Problem to solve:
Filter the records below down to lines containing "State".

Manipulation episode records:
'''

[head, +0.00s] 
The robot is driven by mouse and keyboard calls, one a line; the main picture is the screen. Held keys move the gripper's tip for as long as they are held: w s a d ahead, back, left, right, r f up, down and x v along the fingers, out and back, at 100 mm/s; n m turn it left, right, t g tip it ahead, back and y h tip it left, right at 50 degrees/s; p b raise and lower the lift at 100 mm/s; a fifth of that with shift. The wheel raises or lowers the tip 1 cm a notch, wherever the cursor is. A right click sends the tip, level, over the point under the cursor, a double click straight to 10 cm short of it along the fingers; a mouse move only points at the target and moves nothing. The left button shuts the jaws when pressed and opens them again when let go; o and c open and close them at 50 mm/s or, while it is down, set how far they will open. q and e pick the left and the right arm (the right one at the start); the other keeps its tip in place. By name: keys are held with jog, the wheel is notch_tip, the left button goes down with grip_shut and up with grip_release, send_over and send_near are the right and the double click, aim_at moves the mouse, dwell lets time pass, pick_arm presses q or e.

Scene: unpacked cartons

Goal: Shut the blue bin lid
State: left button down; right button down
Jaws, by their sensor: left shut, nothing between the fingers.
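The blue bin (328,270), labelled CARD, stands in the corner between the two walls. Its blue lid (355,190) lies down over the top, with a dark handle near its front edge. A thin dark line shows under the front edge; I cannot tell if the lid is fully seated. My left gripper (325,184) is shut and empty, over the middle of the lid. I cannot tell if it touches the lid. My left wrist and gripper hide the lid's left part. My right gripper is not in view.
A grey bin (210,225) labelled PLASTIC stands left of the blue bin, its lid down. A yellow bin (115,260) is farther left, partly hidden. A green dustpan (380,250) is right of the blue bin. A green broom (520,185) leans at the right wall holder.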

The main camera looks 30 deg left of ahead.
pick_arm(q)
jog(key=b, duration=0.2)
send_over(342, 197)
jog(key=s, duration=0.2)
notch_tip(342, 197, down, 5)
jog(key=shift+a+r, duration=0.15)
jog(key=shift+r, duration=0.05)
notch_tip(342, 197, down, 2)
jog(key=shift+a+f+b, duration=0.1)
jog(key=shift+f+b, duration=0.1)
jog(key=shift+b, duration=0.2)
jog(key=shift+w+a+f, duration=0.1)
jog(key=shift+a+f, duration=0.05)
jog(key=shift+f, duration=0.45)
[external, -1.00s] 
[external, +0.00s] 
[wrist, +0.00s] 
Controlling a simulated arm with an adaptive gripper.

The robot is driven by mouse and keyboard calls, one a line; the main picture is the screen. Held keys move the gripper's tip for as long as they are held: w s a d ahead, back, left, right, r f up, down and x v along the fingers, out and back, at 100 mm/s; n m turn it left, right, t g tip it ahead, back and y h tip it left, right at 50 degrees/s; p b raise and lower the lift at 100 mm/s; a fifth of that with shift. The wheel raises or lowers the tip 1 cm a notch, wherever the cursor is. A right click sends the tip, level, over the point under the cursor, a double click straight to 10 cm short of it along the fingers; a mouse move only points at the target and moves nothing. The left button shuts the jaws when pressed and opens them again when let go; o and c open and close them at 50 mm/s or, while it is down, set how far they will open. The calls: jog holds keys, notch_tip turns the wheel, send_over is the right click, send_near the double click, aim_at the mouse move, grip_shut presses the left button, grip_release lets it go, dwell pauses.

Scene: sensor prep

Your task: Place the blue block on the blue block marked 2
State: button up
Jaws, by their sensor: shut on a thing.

'''

Task result:
State: left button down; right button down
State: button up

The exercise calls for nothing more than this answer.